At the last presentation RY made it very clear that multiple funding sources are now showing themselves and since that date the project has improved further with the fantastic drilling results at the eastern edge of MKFL. RY also said they would be taking a hard look at all their funding options and so I would be very surprised if an alternative funding deal is not already agreed.
If we vote down both resolutions then Crede can be terminated and likely without any material penalties or continuing obligations (that's what Vast advised after they voted against Crede). If we vote for further shares then there could be significant penalties for early termination.
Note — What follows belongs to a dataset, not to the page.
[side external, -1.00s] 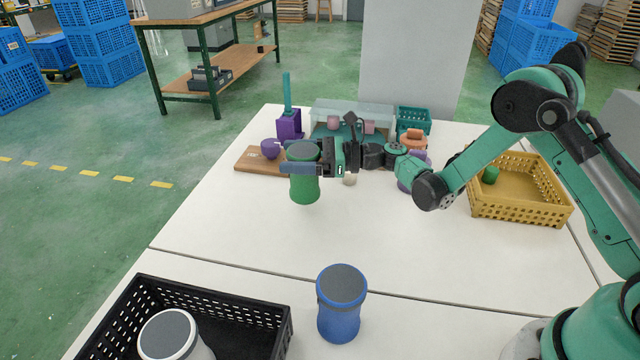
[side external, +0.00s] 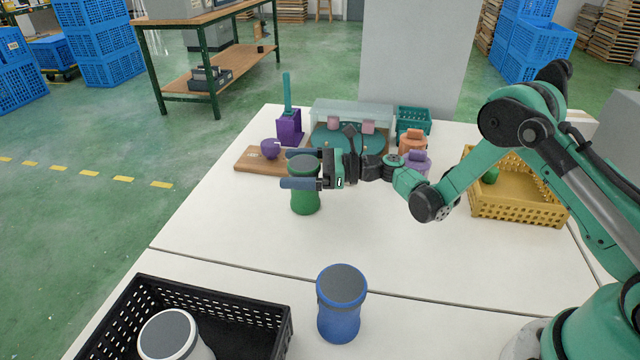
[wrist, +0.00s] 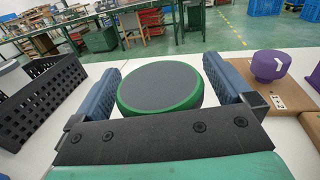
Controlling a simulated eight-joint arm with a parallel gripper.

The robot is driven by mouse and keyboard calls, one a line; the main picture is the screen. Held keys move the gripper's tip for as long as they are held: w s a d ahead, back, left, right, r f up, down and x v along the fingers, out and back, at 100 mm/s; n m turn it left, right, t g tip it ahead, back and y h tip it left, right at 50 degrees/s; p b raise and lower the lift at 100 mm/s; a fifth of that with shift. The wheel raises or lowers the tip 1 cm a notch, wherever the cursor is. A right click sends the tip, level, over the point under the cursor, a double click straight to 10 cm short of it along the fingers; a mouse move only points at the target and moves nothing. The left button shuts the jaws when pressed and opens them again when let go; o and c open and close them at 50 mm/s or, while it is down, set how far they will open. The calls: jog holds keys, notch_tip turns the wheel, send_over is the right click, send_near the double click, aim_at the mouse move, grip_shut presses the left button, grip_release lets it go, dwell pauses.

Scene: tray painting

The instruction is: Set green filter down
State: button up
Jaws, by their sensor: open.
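The green filter (side external: 305,198) is a green canister with a dark grey lid, standing upright on the white table in the side external view. My gripper (side external: 292,169) is open around its upper part, one finger on each side. In the wrist view the filter's grey top with its green rim (wrist: 160,88) sits between the two blue fingers of my gripper (wrist: 165,90). A gap shows between each finger and the filter there. The near finger hides part of the filter in the side external view.
A blue canister (side external: 341,318) stands in front, beside a black crate (side external: 250,318) holding a white canister (side external: 172,338). A wooden board (side external: 246,160) with a purple object (side external: 270,148) lies behind the filter. A yellow crate (side external: 520,210) is at right. Mid-table is clear.

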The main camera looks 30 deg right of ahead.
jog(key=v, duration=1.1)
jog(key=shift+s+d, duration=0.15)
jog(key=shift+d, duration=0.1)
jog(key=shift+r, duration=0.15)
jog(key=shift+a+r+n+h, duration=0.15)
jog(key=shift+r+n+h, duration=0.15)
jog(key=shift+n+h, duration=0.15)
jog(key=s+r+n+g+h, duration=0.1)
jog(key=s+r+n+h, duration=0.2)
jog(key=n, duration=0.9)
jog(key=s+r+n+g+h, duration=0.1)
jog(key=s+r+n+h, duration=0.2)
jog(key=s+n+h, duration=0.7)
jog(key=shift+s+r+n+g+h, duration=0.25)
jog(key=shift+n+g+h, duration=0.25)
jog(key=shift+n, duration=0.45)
Also I am not sure where we would stand if we voted against resolution 5 and for resolution 4 so that existing shareholders have to offered the shares first. What would be the position if existing shareholders could not pony up all the £5m, presumably the balance would have to be offered to Crede. In the case of Vast the take up to an open offer was only c50% and that's with a warrant attached. Vast shareholders voted against both resolutions and were able to terminate Crede, so that's how I have voted so as to not take any chances and leave any doors open to Crede, who clearly cannot be trusted. I will take the convertible loan note from a new provider that has been flagged by Psyclops.
This will then force RY to return to shareholders and make the case as to why I should vote for further issuance for any new funding deal. That's not an unreasonable request given what has gone before and if the cash really is critical to the DFS then RY will need to say so, whereas in this case he has been totally silent.
Just to anyone with Halifax that wishes to vote, I contacted to advise I hadn't received a corporate action from them.
They stated that AAMC had not advised them of the meeting. I gave the person I spoke to details of how I wised to vote, which is yes for the first two and no for the last three, and they are to contact AMC and register this with them directly.
I would advise all who hold an account with Halifax to do the same.